My editor sent the manuscript to the printer. The year moved on, I started this Substack, a winter solstice came and went, and I watched the growing violence in the West Bank with a lead weight on my heart. My novel would be published in April 2023, and I’d spend almost all of winter 2022 preparing what I’d say about the occupation, American complicity in 75 years of oppression, and American indifference. This was at the heart of the novel, so surely readers would ask me about it. Right? What I didn’t know yet is that in over two dozen book events, pretty much no one would ask. An American novelist’s job is so rarely to express an opinion anywhere except coded in fiction. The blended identity of writer and activist is easier and more fluid elsewhere, especially for a poet like Darwish, who devoted his talent to speaking for a dispossessed people. In the US, we live in a country of words, and so many of them are inane; inadequate, even when we want them to mean more.
There is no end to the journey, not for any writer serious about their purpose and craft. As for the letter I’d sent to Abdullah al-Udhari sent to England, it did finally reach a destination: my own mailbox, in March 2023.
I would love to include the photograph of that battered envelope here, but it is so covered with crossed-out forwarding addresses that it would violate a dozen layers of privacy. The postal codes cross London, and only the corner of my pink airmail stamp shows beneath the Royal Mail cancellation marks, gray lines of ink shadowing multiple others. Around the corner of the envelope, where I’d written time-sensitive in red marker, the paper is felted, all its urgency worn to softness. Notes from various postal carriers crowd the margins, ending in a final accented message: DOES NOT LEAVE HERE. RETURN TO SENDER.

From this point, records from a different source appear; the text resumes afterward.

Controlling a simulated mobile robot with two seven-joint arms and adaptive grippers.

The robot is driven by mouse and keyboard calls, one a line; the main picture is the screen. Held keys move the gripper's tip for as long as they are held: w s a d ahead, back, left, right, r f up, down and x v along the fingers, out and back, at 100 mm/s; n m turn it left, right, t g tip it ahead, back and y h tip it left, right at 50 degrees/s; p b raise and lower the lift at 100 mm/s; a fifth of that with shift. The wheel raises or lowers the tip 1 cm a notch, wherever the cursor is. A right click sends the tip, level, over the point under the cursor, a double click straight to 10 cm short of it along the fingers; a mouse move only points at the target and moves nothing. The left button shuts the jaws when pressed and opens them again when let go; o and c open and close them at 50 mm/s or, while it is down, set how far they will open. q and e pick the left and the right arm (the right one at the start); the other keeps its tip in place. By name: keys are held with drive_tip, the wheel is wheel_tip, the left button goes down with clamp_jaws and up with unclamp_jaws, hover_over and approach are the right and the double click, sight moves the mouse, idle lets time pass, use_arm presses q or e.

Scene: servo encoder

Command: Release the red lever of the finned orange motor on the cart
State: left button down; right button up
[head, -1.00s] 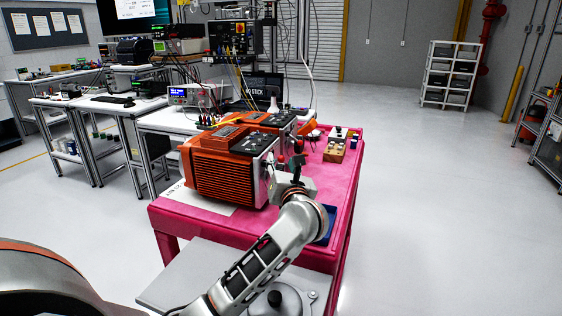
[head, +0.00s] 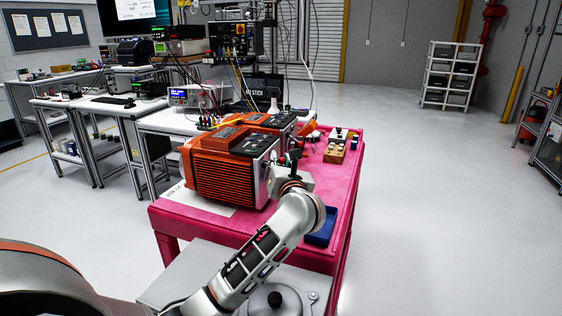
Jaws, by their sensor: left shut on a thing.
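The finned orange motor (head: 222,180) stands on the pink cart (head: 245,232), with its dark terminal cover on top and its end face toward the right. My left gripper (head: 273,172) is at that end face, close against it, and is shut on something. The red lever cannot be made out; my gripper and wrist cover that spot. My right gripper is not in view.
A second orange motor (head: 268,119) stands just behind the first. A blue tray (head: 321,236) lies on the cart right of my wrist. A wooden block with small parts (head: 334,154) sits at the back right. The cart's right strip is mostly clear.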

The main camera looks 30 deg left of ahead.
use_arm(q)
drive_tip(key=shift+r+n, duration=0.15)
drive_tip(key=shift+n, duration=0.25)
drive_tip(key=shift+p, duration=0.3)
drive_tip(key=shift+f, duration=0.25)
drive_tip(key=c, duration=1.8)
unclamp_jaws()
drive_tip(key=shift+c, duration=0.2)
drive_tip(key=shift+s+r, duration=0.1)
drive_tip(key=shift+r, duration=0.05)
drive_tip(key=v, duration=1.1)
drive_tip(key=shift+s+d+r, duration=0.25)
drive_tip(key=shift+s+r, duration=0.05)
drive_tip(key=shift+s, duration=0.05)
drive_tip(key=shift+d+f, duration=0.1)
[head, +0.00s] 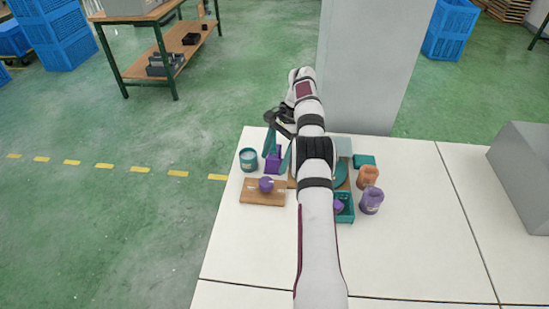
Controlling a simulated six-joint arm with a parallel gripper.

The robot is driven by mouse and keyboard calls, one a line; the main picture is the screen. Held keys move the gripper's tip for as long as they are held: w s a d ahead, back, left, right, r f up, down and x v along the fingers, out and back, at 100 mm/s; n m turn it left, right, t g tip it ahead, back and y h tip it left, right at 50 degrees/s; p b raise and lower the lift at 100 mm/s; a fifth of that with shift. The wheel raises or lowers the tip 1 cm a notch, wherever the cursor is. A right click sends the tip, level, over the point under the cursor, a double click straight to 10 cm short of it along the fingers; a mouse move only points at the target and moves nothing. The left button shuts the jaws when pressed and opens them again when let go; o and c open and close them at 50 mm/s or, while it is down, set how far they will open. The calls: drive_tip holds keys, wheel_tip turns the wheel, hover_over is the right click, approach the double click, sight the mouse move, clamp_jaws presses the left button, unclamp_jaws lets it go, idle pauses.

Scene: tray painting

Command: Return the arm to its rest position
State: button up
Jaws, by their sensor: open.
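My arm stretches from the bottom middle of the head view over the white table (400,250). A teal cup (249,158) stands to the left of the gripper. My arm hides part of the teal things behind it.
A wooden board (258,196) with a purple round piece (266,184) lies in front of the gripper. A teal crate (347,215), an orange jar (367,177) and a purple jar (371,201) are right of my arm. A grey box (524,170) stands far right. The table's front right is clear.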

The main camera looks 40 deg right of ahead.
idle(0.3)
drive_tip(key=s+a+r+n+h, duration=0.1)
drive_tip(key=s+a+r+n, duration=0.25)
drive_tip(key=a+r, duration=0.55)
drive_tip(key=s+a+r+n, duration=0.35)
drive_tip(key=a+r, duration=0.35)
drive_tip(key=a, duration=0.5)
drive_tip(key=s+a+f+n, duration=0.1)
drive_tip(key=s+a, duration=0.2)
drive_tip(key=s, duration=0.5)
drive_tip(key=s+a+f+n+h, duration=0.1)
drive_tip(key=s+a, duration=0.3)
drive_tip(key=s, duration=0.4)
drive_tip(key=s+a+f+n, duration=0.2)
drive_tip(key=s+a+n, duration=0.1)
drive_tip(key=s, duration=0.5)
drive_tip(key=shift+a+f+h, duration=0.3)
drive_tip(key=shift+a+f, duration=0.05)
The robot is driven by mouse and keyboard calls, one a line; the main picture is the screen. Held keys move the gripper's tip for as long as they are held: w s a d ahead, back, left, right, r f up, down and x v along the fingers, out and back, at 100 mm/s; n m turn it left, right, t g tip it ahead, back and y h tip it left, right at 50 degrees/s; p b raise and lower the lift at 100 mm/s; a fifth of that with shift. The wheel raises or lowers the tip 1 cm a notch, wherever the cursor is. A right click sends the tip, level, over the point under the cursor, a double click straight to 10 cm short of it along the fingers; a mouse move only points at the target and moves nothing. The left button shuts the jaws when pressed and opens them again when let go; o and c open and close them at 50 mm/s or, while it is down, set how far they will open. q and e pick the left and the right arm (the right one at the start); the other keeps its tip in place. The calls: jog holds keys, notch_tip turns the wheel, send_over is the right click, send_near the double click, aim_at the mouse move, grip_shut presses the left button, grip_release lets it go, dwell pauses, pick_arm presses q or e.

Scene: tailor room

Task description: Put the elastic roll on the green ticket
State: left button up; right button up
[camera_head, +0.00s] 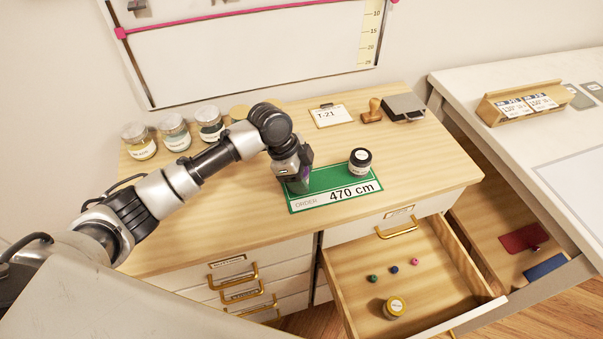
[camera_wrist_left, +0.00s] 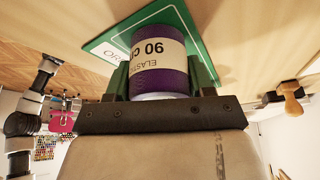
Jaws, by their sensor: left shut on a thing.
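The green ticket (camera_head: 335,184), marked "ORDER" and "470 cm", lies on the wooden cabinet top. My left gripper (camera_head: 296,184) is over the ticket's left part, pointing down. It is shut on the purple elastic roll, whose label reads "ELASTIC" and "90" in the left wrist view (camera_wrist_left: 158,62). In the head view the roll is mostly hidden by the gripper. The ticket shows behind the roll in the left wrist view (camera_wrist_left: 110,40). I cannot tell whether the roll touches the ticket. My right gripper is not in view.
Several jars (camera_head: 175,134) stand at the back left. A T-21 card (camera_head: 330,116), a wooden stamp (camera_head: 372,111) and an ink pad (camera_head: 404,107) lie behind.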

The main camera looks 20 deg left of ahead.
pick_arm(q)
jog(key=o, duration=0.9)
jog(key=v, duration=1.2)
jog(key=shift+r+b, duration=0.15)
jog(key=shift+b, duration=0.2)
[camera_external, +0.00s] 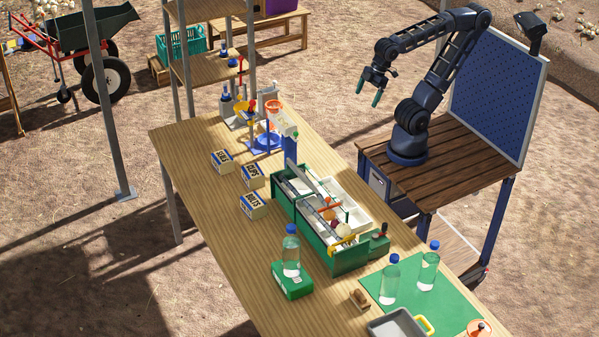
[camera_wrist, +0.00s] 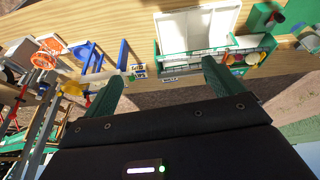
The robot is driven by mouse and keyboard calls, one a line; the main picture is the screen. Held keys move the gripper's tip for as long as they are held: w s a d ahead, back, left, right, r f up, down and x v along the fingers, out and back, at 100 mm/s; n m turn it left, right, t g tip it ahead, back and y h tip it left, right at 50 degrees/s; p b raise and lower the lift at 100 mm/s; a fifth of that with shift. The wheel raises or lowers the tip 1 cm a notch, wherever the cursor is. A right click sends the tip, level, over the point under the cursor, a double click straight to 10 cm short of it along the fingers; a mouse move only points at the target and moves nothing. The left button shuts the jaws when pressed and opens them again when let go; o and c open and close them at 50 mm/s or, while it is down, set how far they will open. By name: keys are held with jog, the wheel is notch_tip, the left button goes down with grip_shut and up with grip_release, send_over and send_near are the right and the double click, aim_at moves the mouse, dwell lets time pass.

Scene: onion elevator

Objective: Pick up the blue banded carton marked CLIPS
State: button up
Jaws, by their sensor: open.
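The carton marked CLIPS (camera_external: 253,175), pale yellow with a blue band, stands on the wooden table, left of the green toolbox. It is the middle one of three similar cartons. One carton (camera_external: 222,161) stands behind it, its label hard to read, and one marked BOLTS (camera_external: 253,206) stands in front. My gripper (camera_external: 369,92) is open and empty, high up and far to the right of the cartons, beyond the table. In the wrist view its green fingers (camera_wrist: 163,70) are spread apart. A small blue and yellow carton (camera_wrist: 138,71) shows between them; I cannot tell which one.
The green toolbox (camera_external: 350,257) with its raised handle stands between my arm and the cartons. A blue stand with an orange bowl (camera_external: 273,107) is behind. A bottle (camera_external: 291,254) on a green box (camera_external: 292,281) is in front. The table's left strip is clear.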

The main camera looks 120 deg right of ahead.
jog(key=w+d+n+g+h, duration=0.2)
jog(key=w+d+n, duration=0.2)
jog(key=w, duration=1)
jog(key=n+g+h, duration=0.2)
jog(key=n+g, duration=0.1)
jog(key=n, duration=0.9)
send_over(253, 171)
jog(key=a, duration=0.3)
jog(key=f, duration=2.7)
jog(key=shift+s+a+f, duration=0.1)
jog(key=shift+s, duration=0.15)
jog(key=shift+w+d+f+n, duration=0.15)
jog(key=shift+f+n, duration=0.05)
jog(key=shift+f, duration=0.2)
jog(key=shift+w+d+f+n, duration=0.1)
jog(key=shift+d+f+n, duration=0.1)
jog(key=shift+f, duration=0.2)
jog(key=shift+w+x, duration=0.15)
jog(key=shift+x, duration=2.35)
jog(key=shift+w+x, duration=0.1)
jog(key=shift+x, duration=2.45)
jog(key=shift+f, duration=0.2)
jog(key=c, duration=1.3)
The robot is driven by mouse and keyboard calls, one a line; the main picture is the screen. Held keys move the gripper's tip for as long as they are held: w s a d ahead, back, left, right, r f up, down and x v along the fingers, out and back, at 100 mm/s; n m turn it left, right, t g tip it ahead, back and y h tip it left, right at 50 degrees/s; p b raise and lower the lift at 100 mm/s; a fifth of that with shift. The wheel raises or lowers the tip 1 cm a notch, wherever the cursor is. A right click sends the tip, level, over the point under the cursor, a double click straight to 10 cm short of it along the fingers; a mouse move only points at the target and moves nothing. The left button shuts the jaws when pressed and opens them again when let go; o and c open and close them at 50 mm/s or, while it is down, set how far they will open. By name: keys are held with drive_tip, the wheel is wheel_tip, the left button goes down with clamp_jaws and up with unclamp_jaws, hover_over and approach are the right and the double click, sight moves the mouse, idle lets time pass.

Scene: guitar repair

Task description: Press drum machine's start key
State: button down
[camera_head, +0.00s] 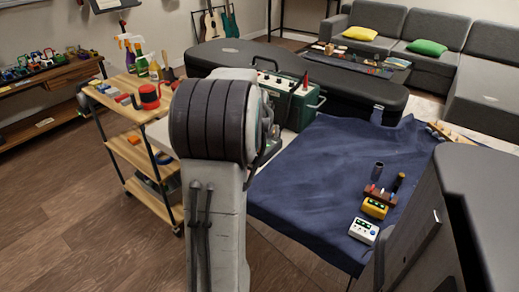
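I cannot tell for sure which thing is the drum machine. A small white device (363,231) with a dark display lies on the dark blue cloth (305,175), near its front right edge. A green box (288,100) with a pale, knobbed panel stands at the cloth's far left part, partly behind my arm. No start key can be made out on either. My arm's large dark joint and pale link fill the middle of the view. Part of my gripper (268,135) shows just right of that joint, left of and in front of the green box; its fingertips are hidden.
A yellow device (375,208), a reddish rack (380,194) and a dark cup (377,171) stand close behind the white device. A wooden cart (128,150) with bottles is at left. A black guitar case (300,72) lies behind. The cloth's middle is clear.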

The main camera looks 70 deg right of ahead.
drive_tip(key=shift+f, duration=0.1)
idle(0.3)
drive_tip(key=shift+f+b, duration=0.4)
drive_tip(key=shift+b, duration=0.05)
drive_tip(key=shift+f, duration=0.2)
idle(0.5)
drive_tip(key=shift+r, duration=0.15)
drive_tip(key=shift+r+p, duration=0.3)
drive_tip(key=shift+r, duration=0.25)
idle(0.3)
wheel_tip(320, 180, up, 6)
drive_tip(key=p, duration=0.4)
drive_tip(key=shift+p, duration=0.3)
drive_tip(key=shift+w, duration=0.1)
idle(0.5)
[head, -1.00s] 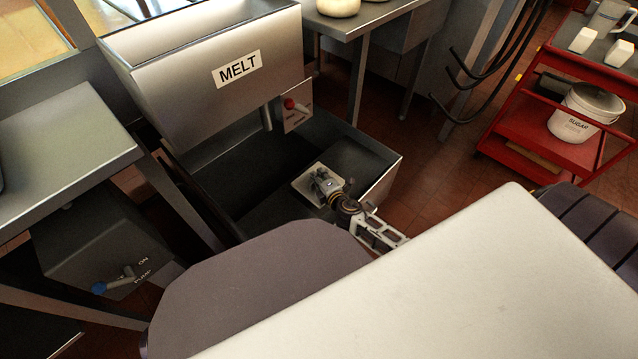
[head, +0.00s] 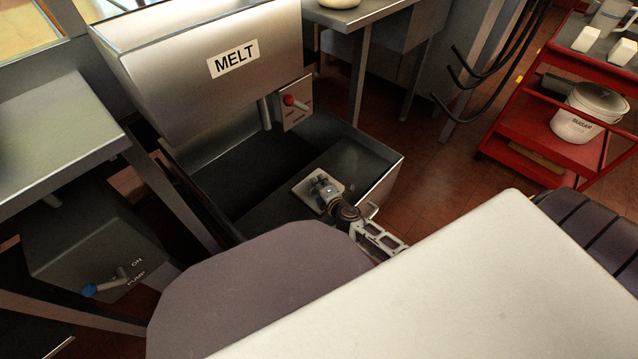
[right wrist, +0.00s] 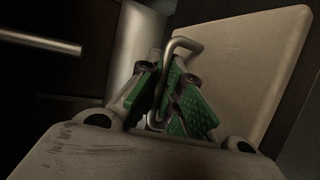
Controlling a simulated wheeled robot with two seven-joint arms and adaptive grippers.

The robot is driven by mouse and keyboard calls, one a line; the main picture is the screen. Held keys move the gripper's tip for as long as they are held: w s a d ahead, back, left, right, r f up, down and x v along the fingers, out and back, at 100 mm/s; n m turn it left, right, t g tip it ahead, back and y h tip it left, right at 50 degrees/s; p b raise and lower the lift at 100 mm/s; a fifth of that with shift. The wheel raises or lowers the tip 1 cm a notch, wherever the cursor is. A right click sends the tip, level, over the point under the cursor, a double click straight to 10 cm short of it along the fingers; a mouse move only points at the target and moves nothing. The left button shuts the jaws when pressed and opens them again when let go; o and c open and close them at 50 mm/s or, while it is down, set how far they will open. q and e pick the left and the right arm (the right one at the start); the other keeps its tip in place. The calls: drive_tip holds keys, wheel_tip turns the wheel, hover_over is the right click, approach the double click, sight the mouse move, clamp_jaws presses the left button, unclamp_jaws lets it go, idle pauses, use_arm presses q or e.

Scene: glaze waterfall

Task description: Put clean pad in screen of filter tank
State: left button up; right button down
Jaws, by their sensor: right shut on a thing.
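The steel filter tank (head: 384,178) stands open on the floor below the box marked MELT, its inside mostly dark. A pale square pad (head: 304,190) is inside the tank's near right part, under my right gripper (head: 321,187). In the right wrist view my right gripper (right wrist: 172,108) has its green finger pads closed around a bent metal handle (right wrist: 186,46). The pale pad (right wrist: 255,60) fills the space behind the handle there, tilted in the picture. Whether the pad touches a screen below is hidden. My left gripper is not in view.
The MELT box (head: 205,75) overhangs the tank's back, with a red-knobbed valve panel (head: 297,108) at its right. A pump box (head: 95,250) with a blue-tipped lever stands at left below a steel counter (head: 55,150). A red cart (head: 530,130) stands at right; tiled floor lies between.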

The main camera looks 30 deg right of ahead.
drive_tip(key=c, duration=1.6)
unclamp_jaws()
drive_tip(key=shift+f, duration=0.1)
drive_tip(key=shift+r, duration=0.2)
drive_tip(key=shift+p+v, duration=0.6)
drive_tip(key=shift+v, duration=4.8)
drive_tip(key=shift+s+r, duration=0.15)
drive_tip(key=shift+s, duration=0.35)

My original words saw an end to their travels: and though they remained folded up in an unopened envelope, the paper nonetheless showed that so many people had wanted to help them find their way. Had tried their best, despite the outcome.
Conclusion
I don’t know that there is a moral to this story. Here on the darkest day of the year, I’m aware of having made a lot of efforts in various parts of my writing life that fell flat or never got off the ground. I want to bless these efforts too, because they either taught me to find another way, be resilient enough to try again, be grateful for other successes and help I received, or simply practice the internal discipline to accept failures without getting callous, to learn something and move on.
Obviously I’m talking about more than the search for an elusive translator. Writing holds spiritual lessons. But, oh—here’s a moral after all—when it comes to putting other writer’s work in your book, do not take a fatalistic good-intentions attitude. Cover your (legal) butt with a dozen layers of Kevlar, ask advice from professionals, and get signatures. Besides respecting other writers’ intellectual property as you’d want your own respected, the extra effort will also save you from the sad sight of your book (potentially) being pulped, or (potentially) a lawsuit showing up on your doorstep. These are worst-case scenarios, but they are real.
Now, join me in a hope for the safety of all our loved ones and this entire ailing planet, for a return of the light, and for a gentler season ahead. Thank you for reading my Substack—as always, I am grateful for you. May all your efforts in the coming year come to good.
Thanks for this wonderful entry, Sarah!
And for what it's worth (and I realize the irony of this after all your efforts), I very much like and prefer Nada's translation more than the others. IMO, you ended up with a great translation. Congrats!